SECTION 5.12. Additional Subsidiaries. If any additional Subsidiary
------------------------
is formed or acquired after the Effective Date, the Borrower will, within ten
Business Days after such Subsidiary is formed or acquired, notify the Collateral
Agent and the Lenders thereof and cause the Collateral and Guarantee Requirement
to be satisfied with respect to such Subsidiary (if it is a Subsidiary Loan
Party) and with respect to any Equity Interest in or Indebtedness of such
Subsidiary owned by or on behalf of any Loan Party (subject to the limitations
set forth in clause (b) of the definition of the term "Collateral and Guarantee
Requirement").
SECTION 5.13. Further Assurances. The Borrower will, and will
-------------------
cause each Subsidiary Loan Party to, execute any and all further documents,
financing statements, agreements and instruments, and take all such further
actions (including the filing and recording of financing statements, fixture
filings, mortgages, deeds of trust and other documents), that may be required
under any applicable law, or that the Collateral Agent or the Required Lenders
may reasonably request, to cause the Collateral and Guarantee Requirement to be
and remain satisfied, all at the expense of the Loan Parties. The Borrower also
agrees to provide to the Collateral Agent, from time to time upon request,
evidence reasonably satisfactory to the Collateral Agent as to the perfection
and priority of the Liens created or intended to be created by the Security
Documents.
(b) If any material assets (including any real property or
improvements thereto or any interest therein) are acquired by the Borrower or
any Subsidiary Loan Party after the Effective Date (other than assets
constituting Collateral under the Collateral Agreement that become subject to
the Lien of the Collateral Agreement upon acquisition thereof), the Borrower
will notify the Collateral Agent and the Lenders thereof, and, if requested by
the Collateral Agent or the Required Lenders, the Borrower will cause such
assets to be subjected to a Lien securing the Obligations and will take, and
cause the Subsidiary Loan Parties to take, such actions as shall be necessary or
reasonably requested by the Collateral Agent to grant and perfect such Liens,
including actions described in paragraph (a) of this Section, all at the expense
of the Loan Parties.
(c) The Borrower will, and will cause each Subsidiary to, maintain
its current cash management system including, without limitation, its system of
deposit accounts,
56
concentration accounts and similar accounts, unless any change to such system
has been previously approved in writing by the Administrative Agent. In
furtherance of and without limiting the foregoing, the Borrower will continue to
consolidate its cash in a concentration account with the Administrative Agent.

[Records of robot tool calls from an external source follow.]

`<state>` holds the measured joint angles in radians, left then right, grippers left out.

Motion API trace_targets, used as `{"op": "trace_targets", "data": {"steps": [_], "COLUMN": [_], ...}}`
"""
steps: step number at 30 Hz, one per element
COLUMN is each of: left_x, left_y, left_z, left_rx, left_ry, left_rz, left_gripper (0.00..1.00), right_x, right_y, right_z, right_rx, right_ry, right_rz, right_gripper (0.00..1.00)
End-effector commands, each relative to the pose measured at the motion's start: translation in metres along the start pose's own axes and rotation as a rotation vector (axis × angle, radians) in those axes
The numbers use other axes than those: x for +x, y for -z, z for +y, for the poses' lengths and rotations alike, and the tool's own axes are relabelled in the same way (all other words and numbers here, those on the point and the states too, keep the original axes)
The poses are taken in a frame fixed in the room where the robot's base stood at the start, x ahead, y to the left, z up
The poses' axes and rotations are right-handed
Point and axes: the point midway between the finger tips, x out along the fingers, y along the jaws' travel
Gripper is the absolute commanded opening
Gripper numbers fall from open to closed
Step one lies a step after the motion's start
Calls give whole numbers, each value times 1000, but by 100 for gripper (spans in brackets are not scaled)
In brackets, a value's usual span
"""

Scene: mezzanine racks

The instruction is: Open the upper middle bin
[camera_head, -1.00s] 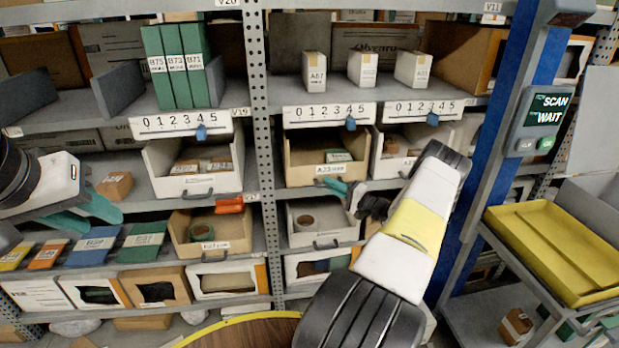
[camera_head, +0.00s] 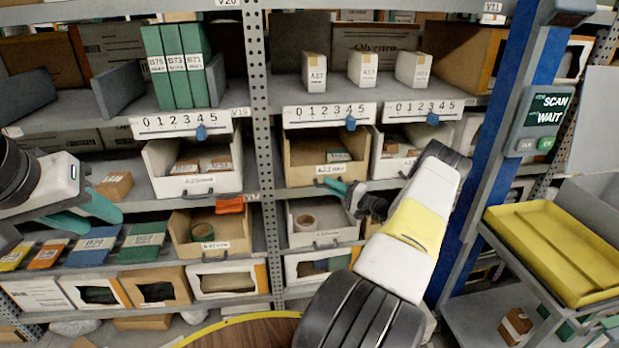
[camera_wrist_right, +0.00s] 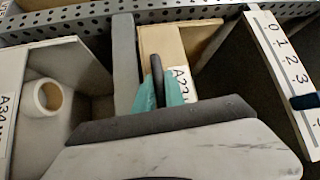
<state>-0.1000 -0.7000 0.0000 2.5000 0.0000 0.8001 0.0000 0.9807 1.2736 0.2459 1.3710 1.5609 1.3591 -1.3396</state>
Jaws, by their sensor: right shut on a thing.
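The upper middle bin (camera_head: 290,172) is a tan open-front bin with a white label and a small green-and-white box inside. It sits on the middle shelf, under the number strip. My right gripper (camera_head: 333,186) is at its front, with teal fingers shut on the dark handle (camera_wrist_right: 157,78) below the label. The right wrist view shows the fingers (camera_wrist_right: 160,95) on either side of this handle, beside the tan bin front (camera_wrist_right: 160,42). My left gripper (camera_head: 95,212) is at the left, its two teal fingers apart and empty, in front of the shelves.
A white bin (camera_head: 298,238) with a tape roll sits directly below. Other bins stand to the left (camera_head: 160,185) and right (camera_head: 382,172). A perforated post (camera_head: 262,130) runs just left of the bin. A blue column (camera_head: 490,160) and yellow tray (camera_head: 560,245) stand at the right.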

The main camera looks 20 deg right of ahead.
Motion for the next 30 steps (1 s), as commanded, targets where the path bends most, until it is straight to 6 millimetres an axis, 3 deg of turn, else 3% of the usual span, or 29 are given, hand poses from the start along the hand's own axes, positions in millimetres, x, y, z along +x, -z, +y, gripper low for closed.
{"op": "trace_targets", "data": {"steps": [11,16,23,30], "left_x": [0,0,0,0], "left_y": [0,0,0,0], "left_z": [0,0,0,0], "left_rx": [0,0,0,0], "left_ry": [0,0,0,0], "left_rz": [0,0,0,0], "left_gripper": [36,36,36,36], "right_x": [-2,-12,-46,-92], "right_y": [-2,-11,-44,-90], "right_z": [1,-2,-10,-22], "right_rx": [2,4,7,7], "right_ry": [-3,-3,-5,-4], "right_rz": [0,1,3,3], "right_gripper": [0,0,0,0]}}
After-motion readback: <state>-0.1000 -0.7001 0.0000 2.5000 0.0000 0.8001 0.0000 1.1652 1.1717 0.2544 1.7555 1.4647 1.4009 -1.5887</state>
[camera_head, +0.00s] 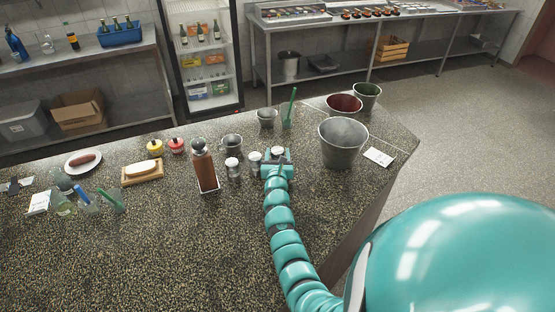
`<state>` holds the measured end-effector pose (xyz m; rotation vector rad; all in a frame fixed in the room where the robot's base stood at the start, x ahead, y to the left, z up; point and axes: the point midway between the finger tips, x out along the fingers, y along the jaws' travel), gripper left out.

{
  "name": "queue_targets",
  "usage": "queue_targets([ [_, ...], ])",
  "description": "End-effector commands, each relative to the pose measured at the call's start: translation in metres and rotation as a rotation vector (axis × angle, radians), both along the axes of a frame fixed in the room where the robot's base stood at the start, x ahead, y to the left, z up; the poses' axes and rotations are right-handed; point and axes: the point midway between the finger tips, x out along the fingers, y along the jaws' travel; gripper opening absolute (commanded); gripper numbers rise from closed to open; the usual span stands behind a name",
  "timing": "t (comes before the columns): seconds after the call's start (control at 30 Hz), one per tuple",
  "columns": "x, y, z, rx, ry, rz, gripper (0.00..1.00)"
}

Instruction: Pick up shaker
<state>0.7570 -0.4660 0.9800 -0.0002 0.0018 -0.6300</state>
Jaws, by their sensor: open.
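Two small white-topped glass shakers stand upright on the speckled counter (200,250), a left shaker (233,168) and a right shaker (255,163). A third pale, shaker-like top (278,151) shows at the end of my gripper (277,157), partly hidden by it. My gripper is teal and open, low over the counter, just right of the right shaker. I cannot tell whether its fingers touch the third top.
A metal mug (231,144) stands behind the shakers. A large grey bucket (343,144) is close on the right, with a red-lined bucket (344,104) behind it. A small bucket (267,118) and green bottle (289,110) stand behind my gripper. The front counter is clear.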

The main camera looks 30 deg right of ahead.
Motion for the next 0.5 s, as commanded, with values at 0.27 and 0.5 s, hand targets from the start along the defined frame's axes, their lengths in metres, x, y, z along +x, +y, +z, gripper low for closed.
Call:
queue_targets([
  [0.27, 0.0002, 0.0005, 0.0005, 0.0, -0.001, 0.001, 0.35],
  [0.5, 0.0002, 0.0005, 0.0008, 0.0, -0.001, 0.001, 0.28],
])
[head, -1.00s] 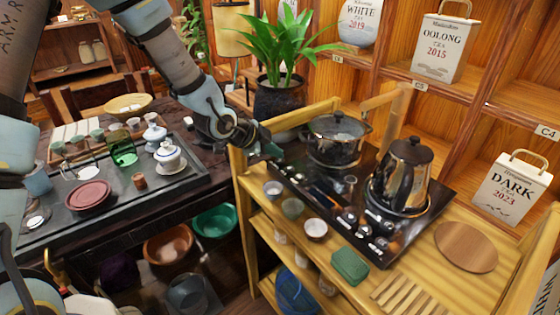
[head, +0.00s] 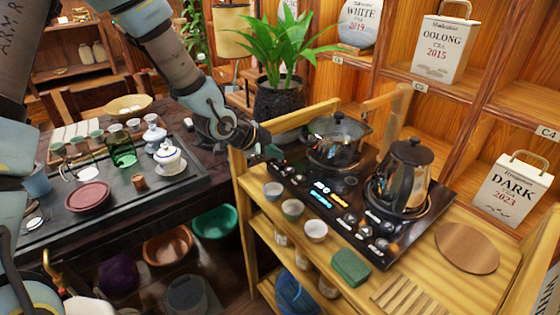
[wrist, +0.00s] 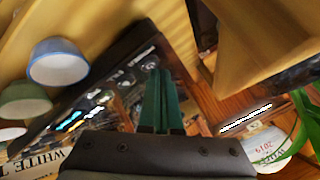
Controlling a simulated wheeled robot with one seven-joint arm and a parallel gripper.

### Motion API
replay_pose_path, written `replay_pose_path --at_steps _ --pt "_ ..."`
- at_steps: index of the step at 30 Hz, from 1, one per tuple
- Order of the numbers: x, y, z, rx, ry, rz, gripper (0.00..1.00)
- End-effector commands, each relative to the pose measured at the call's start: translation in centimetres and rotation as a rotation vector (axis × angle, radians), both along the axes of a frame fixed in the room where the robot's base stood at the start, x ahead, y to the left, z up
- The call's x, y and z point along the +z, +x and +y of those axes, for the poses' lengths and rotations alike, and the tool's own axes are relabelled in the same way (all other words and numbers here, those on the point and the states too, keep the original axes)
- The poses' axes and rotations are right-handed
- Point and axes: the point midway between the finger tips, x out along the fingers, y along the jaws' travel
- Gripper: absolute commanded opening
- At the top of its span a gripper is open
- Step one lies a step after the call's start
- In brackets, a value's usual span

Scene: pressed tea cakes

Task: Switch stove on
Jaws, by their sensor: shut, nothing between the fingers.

(d) Not later than 30 days following the Effective Date, the
Borrower shall cause clause (b) of the definition of Collateral and Guarantee
Requirement to be satisfied with respect to the Equity Interests in (i) World
Kitchen Mexico, X.xx X.X. de CV and (ii) WKM, X.xx X.X., de CV and (iii) World
Kitchen Canada (EHI).
(e) In the event that WKI do Brasil Ltda. has not been liquidated
or dissolved by December 31, 2003, the Borrower shall cause clause (b) of the
definition of Collateral and Guarantee Requirement to be satisfied with respect
to such Subsidiary by such date.
SECTION 5.14. Interest Rate Protection. As promptly as practicable,
-------------------------
and in any event within 180 days after the Effective Date, the Borrower will
enter into, and thereafter for a period of not less than five years will
maintain in effect, one or more interest rate protection agreements on such
terms and with such parties as shall be reasonably satisfactory to the
Administrative Agent, the effect of which shall be to fix or limit the interest
cost to the Borrower with respect to a percentage of the outstanding Long-Term
Indebtedness of the Borrower to be reasonably satisfactory to the Administrative
Agent.
SECTION 5.15. Environmental Laws. Except as disclosed on Schedule
-------------------
5.15, the Borrower will, and will cause each Subsidiary to, conduct its
operations and keep and maintain its property in compliance with all
Environmental Laws, except to the extent that the aggregate of all such
instances of noncompliance could not result in any costs, expenses or liability
in excess of $1,000,000 (excluding the amounts set forth on Section 5.15 with
respect to the items listed on such Schedule).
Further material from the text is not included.